En 1980, le baron balaie les dernières critiques sur son désengagement de la refonte du classement une fois qu’il a obtenu gain de cause : « certains, dits experts, reprochent à Philippe de ne s’être pas intéressé aux classes suivantes. Reproche dénué de sens. L’affaire ne le concerne en rien. Seule la Chambre de Commerce est responsable. Elle était disposée à continuer. Mais elle dut s’en tenir aux seuls Premiers. La classe suivante, la douzaine de Seconds, refuse, catégorique, le moindre changement. » Une chose est certaine : actuellement, il faudrait plusieurs barons pour espérer faire bouger d’un iota le classement de 1855.
Photo : Parmi ses soutiens, le baron remercie Pierre Perromat, président de l’INAO alors réformé, Louis Nebout, le vice-président de la Chambre du Commerce de Bordeaux, et le bâtonnier Pierre Siré, conseiller à la Chambre du Commerce et avocat du baron.
Dans sa quête de reclassement, l’un des options suivies par le baron Philippe est de rouvrir complétement le classement. En octobre 1959, le Syndicat des Crus Classés vote une motion favorable à la révision, « non sans mal, non sans un long débat » rapporte Vivre la vigne.
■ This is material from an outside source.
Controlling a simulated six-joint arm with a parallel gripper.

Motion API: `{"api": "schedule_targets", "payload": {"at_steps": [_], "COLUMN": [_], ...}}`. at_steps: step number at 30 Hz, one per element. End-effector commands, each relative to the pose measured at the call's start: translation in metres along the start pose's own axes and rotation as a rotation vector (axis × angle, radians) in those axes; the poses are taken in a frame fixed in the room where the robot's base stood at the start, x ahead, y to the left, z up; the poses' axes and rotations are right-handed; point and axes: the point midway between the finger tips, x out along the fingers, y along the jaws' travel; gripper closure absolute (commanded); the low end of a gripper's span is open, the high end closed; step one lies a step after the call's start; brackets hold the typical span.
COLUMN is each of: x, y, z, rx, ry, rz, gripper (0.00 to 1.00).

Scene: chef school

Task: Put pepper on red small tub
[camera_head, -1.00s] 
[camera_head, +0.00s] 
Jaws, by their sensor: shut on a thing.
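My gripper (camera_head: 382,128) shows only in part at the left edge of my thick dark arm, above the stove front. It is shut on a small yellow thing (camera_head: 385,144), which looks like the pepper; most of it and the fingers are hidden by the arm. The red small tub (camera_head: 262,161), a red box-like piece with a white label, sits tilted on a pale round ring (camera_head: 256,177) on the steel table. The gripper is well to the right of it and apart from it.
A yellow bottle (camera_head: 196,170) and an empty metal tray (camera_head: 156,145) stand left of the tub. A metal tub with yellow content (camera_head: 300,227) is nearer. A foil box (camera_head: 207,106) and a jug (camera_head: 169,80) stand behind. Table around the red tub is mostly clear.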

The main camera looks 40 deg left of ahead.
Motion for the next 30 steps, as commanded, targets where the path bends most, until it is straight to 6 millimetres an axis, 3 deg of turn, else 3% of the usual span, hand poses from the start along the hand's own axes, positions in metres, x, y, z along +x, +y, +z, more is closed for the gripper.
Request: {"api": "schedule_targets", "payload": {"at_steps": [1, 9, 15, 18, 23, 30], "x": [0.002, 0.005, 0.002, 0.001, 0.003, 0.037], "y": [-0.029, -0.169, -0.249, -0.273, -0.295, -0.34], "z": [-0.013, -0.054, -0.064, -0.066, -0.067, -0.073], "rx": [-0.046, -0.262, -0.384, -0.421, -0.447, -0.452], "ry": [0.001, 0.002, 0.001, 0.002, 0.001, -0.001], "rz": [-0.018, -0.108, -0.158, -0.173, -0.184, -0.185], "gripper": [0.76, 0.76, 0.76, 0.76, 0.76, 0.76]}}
Le travail de l’INAO aboutit à une proposition de classement à trois niveaux : premiers grands crus classés exceptionnels (dont Mouton Rotshchild), des premiers grands crus classés (dont Lynch Bages) et des grands crus classés, mais aussi à la montée de 8 crus bourgeois et à l’exclusion de 15 crus classés en 1855. Il faut dire que dans les rapports de visite de terrain de la commission d’experts, on trouvait des commentaires sanglants : « il ne serait pas venu à l’esprit de le retenir ni même d’en parler s’il ne figurait pas au précédent palmarès » rapporte Jean-Michel Cazes, notant que la publication de ce classement a causé un tollé et multiplié les déçus, comme le résumait un courtier : « les mécontents peuvent se ranger en quatre catégories : ceux qui s’estiment déclassés, donc lésés ; les non-classés, donc non moins lésés ; ceux qui s’estiment mal classés ; ceux qui se considèrent à peu près bien classés, mais en mauvaise compagnie ».
Face aux déclassements annoncés en 1961, le baron Philippe estime qu’« une telle sanction est un abus de pouvoir manifeste. […] Qu’importe que Mouton Rothschild soit "Premier", indigné Philippe aussitôt réagit […] il attaque l’INAO [et] menace de poursuites judiciaires si le classement est publié. D’autres suivront l’exemple. ». Conséquence de ce tollé, le dossier est enterré en 1962. Si « Philippe de Rothschild reproche un manque prudence » à l’initiative de 1961, Jean-Michel Cazes avance une autre explication à ce revirement : « une condition dans le règlement du nouveau classement : "en aucun cas le nom d’un cru classé ne pourra être utilisé pour d’autres vins que ceux provenant de crus ayant fait l’objet d’un classement" : peut-être craint-il de voir cette condition invoquée à l’égard de son vin de marque Mouton Cadet. » L’INAO traitait donc déjà des marques domaniales de Bordeaux il y 60 ans !
Pour ce classement mort-né, la devise de Mouton est « mon classement ne puis… votre classement ne daigne… Mouton suis ! »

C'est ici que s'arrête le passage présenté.